Robot control records:
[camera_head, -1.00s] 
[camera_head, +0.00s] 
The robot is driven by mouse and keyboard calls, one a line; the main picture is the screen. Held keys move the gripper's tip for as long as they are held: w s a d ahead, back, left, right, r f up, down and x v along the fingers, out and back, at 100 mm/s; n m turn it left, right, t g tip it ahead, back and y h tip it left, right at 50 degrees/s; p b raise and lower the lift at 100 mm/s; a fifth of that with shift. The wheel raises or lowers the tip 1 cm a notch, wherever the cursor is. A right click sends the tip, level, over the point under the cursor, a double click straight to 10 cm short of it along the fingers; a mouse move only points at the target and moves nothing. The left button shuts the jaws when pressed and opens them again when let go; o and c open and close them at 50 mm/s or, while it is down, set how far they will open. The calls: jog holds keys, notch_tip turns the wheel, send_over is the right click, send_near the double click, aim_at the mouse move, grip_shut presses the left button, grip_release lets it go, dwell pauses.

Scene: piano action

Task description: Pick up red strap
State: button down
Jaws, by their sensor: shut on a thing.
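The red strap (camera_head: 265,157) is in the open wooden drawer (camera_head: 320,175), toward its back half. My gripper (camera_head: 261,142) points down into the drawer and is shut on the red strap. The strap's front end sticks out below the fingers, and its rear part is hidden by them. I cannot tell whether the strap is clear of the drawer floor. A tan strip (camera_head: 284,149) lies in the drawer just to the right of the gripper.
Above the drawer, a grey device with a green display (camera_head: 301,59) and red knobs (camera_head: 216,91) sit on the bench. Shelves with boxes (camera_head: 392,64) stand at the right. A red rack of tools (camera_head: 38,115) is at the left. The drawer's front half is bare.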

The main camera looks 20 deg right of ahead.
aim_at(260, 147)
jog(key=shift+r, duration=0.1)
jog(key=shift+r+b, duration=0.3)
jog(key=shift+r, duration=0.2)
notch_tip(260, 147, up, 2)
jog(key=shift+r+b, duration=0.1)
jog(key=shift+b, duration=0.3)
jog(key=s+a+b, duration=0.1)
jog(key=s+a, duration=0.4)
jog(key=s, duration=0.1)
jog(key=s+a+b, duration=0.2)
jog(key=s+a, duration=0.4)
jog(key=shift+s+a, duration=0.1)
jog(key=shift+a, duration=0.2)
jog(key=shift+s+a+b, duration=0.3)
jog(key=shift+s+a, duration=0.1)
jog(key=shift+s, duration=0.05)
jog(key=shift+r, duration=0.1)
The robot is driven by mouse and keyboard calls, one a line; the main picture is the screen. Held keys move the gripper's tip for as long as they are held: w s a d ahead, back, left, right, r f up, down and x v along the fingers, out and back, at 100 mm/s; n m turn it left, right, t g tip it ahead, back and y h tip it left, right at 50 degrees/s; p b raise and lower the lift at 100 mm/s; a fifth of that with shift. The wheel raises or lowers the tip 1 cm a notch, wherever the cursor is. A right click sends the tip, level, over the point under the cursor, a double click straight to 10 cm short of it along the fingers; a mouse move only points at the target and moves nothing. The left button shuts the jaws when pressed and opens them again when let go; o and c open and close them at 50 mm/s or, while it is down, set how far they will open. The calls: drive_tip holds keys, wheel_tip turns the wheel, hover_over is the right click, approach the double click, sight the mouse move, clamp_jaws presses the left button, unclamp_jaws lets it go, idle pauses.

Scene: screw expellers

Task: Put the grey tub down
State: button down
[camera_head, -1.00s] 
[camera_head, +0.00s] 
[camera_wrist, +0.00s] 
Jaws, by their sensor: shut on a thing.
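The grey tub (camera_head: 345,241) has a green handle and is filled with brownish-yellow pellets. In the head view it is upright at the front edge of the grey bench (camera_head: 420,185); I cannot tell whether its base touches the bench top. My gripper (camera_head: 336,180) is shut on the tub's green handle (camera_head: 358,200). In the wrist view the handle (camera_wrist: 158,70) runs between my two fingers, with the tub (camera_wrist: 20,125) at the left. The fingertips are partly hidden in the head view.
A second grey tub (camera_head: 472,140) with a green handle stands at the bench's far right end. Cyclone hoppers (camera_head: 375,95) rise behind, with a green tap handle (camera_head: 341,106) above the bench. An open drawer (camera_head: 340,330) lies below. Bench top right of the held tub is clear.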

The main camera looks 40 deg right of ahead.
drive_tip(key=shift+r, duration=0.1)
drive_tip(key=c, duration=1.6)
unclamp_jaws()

SET PROBLEM => Go through the entries above and pull out each line with "Task" in it.

RESPONSE =>
Task description: Pick up red strap
Task: Put the grey tub down

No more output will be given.